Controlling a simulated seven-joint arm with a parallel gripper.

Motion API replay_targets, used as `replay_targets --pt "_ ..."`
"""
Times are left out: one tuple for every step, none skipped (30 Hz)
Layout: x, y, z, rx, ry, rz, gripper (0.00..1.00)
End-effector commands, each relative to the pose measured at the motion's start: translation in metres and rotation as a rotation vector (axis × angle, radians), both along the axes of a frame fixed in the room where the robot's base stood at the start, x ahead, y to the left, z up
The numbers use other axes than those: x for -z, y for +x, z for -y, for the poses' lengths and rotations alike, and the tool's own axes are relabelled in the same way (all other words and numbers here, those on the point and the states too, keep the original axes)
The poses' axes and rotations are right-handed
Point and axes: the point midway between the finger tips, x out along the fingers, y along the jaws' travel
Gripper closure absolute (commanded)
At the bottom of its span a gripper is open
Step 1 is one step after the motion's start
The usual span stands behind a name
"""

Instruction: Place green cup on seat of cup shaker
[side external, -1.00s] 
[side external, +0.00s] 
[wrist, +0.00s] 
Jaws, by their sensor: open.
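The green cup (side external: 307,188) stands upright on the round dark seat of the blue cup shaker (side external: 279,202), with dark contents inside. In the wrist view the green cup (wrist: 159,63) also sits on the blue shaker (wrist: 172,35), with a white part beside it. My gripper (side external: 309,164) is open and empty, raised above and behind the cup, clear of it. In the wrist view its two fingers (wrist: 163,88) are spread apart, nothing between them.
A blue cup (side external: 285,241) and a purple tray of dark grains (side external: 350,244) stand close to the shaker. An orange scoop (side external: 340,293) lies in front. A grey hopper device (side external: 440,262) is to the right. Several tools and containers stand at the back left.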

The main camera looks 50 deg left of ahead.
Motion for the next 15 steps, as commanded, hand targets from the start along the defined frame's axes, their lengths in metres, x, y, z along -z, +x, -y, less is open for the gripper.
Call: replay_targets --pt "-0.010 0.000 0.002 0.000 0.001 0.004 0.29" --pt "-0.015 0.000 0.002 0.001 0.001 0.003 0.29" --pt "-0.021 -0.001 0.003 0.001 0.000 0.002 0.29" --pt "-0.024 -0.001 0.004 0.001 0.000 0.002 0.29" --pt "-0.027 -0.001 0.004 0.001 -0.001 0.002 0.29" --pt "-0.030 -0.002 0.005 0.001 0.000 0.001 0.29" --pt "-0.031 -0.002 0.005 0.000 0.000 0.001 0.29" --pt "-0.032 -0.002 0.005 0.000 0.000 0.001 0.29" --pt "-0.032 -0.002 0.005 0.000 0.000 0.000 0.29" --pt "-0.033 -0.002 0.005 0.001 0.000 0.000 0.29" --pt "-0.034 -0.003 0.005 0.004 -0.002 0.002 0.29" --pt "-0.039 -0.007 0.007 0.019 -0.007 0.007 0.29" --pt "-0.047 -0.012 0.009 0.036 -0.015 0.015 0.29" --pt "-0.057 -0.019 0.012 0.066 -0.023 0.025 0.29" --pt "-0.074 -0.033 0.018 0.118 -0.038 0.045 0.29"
..............................
→ SET EXERCISE
Gather from the data above every line with the string "frame".

→ SOLUTION FOR THIS TASK
End-effector commands, each relative to the pose measured at the motion's start: translation in metres and rotation as a rotation vector (axis × angle, radians), both along the axes of a frame fixed in the room where the robot's base stood at the start, x ahead, y to the left, z up
Motion for the next 15 steps, as commanded, hand targets from the start along the defined frame's axes, their lengths in metres, x, y, z along -z, +x, -y, less is open for the gripper.

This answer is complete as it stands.